Evaristo, il giustiziere del Clásico

Evaristo, il giustiziere del Clásico

Maggio 2, 2023 0 Di Juri Gobbini

Con il suo recente hat-trick nel Clásico, Karim Benzema non solo ha permesso al Real Madrid di qualificarsi alla finale di Coppa del Re, ma ha anche eguagliato Ferenc Puskás, l’unico giocatore blanco capace in precedenza di segnare una tripletta sul campo dei rivali. Un’impresa che né Alfredo Di Stefano né Cristiano Ronaldo – tanto per citare due delle massime leggende merengue – erano riusciti a completare.

L’antagonismo fra Real Madrid e Barcelona ha generato nell’arco del tempo molti aneddoti, numerose storie intrinseche e tanti momenti destinati a rimanere nella storia. Una delle immagini che descrive al meglio la rivalità fu senza dubbio quella che vide il “traditore” Luis Figo bersagliato da un fitto lancio di oggetti, fra cui la testa di un cochinillo, un maialino arrosto.

Tuttavia, le sfide fra i due club più grandi di Spagna sono state testimoni anche di momenti ricchi di contenuti sportivi, uno di questi accaduto il 23 novembre 1960.

Il Clásico in Coppa Campioni negli anni ’50

In quell’occasione il Real Madrid visitava il Camp Nou per il ritorno degli ottavi di Coppa dei Campioni, manifestazione giunta allora alla sua sesta edizione. Fino a quel momento, i blancos avevano fatto indigestione di trofei europei, vincendone cinque. Una supremazia assoluta che mise le fondamenta sulle quali è stata edificata la gloriosa storia del club.

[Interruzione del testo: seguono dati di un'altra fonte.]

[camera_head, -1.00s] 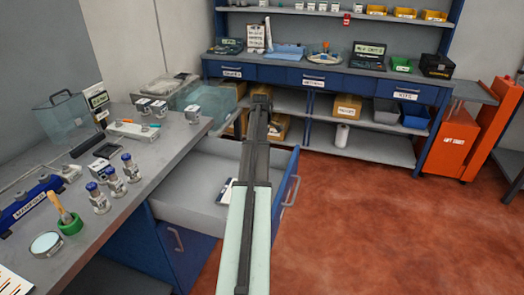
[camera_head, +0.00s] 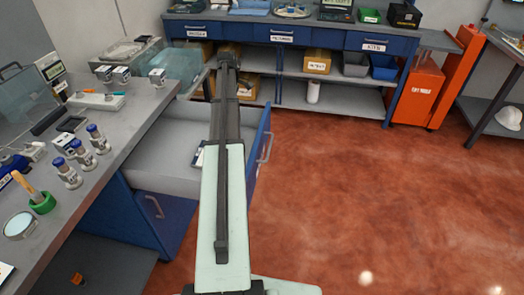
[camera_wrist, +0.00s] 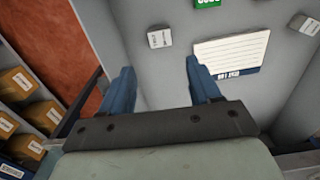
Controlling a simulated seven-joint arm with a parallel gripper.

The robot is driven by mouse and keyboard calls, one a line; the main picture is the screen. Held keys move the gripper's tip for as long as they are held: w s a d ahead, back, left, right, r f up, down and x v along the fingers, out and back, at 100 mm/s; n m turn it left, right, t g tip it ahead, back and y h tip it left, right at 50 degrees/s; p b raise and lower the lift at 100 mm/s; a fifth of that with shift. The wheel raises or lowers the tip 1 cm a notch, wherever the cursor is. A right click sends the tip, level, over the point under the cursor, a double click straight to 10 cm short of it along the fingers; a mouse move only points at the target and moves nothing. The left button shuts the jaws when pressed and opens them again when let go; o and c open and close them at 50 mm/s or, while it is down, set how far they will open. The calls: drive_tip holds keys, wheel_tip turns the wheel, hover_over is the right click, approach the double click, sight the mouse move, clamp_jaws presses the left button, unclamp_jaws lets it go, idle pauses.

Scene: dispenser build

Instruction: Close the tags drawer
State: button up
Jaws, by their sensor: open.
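A drawer (camera_head: 160,178) stands pulled open from the left workbench. Its blue front (camera_head: 262,150) has a metal handle (camera_head: 267,148) on the outer side, and no label on it is readable. A small dark-edged item (camera_head: 198,156) lies inside. My arm crosses over the drawer in the head view and my gripper cannot be made out there. In the wrist view my gripper (camera_wrist: 160,66) has its two blue fingers apart with nothing between them. Below it are the grey drawer inside, a lined white card (camera_wrist: 232,54) and a small white block (camera_wrist: 160,38).
The workbench (camera_head: 125,125) holds several blue-capped fittings (camera_head: 97,138) and a green-based tool (camera_head: 42,203). A cabinet door (camera_head: 158,215) is below the drawer. A blue shelf bench (camera_head: 330,45) stands behind, with an orange cart (camera_head: 418,92) to its right. The red floor right of the drawer is clear.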

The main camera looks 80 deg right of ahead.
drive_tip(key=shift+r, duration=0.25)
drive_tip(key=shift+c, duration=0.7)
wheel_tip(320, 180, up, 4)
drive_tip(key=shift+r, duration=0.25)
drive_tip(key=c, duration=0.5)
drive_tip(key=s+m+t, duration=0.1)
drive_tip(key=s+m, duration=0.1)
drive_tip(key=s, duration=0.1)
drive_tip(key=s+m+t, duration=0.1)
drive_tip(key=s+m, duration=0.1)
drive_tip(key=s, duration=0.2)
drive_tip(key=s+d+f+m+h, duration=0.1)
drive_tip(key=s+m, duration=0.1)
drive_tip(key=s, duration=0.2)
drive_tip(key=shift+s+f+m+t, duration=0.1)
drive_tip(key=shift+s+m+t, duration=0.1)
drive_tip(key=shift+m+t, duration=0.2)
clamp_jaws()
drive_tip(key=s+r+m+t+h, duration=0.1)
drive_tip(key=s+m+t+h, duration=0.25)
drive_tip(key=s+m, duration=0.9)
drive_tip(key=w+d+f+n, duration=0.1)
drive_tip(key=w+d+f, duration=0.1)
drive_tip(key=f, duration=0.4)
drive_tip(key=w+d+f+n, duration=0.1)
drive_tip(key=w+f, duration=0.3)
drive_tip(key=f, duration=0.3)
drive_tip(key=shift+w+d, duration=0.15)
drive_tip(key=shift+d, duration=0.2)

Era da un po’ di tempo che il Barcelona stava cercando di ribaltare la storia a proprio favore, senza riuscirci del tutto. Negli anni precedenti i blaugrana avevano vinto due campionati di Liga e una Coppa del Generalissimo, ma in Europa il Madrid aveva sempre saputo imporre la propria legge. Nell’edizione 1959-60 della Coppa dei Campioni, erano stati proprio i blancos ad estromettere il Barcelona in semifinale, vincendo per 3-1 sia al Bernabéu che al Camp Nou.

La cocente eliminazione aveva visto l’abbandono di Helenio Herrera, e la panchina blaugrana era stata affidata a Ljubisa Brocic, uno jugoslavo giramondo che aveva diretto in precedenza PSV Eindhoven, Juventus, Stella Rossa Belgrado. Nonché le nazionali di Albania, Egitto e Libano. L’avventura di Brocic durò lo spazio di pochi mesi. Tuttavia fu lui che nel novembre del 1960 si trovava in panchina quando il Barcelona sfidò di nuovo il Real Madrid in Coppa dei Campioni.

Sulla carta, i blaugrana non avevano nulla da invidiare al Real Madrid. La difesa poteva contare su alcuni nazionali spagnoli come il portiere Antonio Ramallets e i difensori Joan Segarra, Ferran Olivella e Jesús Garay; in mezzo al campo l’architetto era Luis Suarez – l’unico nato in Spagna a vincere il Pallone d’Oro – mentre dalla cintola in su l’arsenale vedeva la presenza di gente del calibro di Laszlo Kubala, Sándor Kocsis, Zoltan Czibor, Eulogio Martínez ed Evaristo Macedo Filho.

Evaristo: un brasiliano al Barça

Cresciuto nel Madureira, squadra dell’omonimo quartiere nella parte nord di Rio de Janeiro, prima di passare al Flamengo, Evaristo era arrivato in Spagna nel 1957, subito dopo essere stato visto all’opera nel Campionato Sudamericano – l’attuale Coppa America – con la maglia del Brasile. In quel torneo la nazionale verdeoro era arrivata seconda dietro una Argentina guidata in attacco da Omar Sivori e Antonio Angelillo, ma Evaristo ebbe un buon ritorno in termini di gol. Ne segnò infatti ben otto, di cui cinque in una sola partita, contro la Colombia.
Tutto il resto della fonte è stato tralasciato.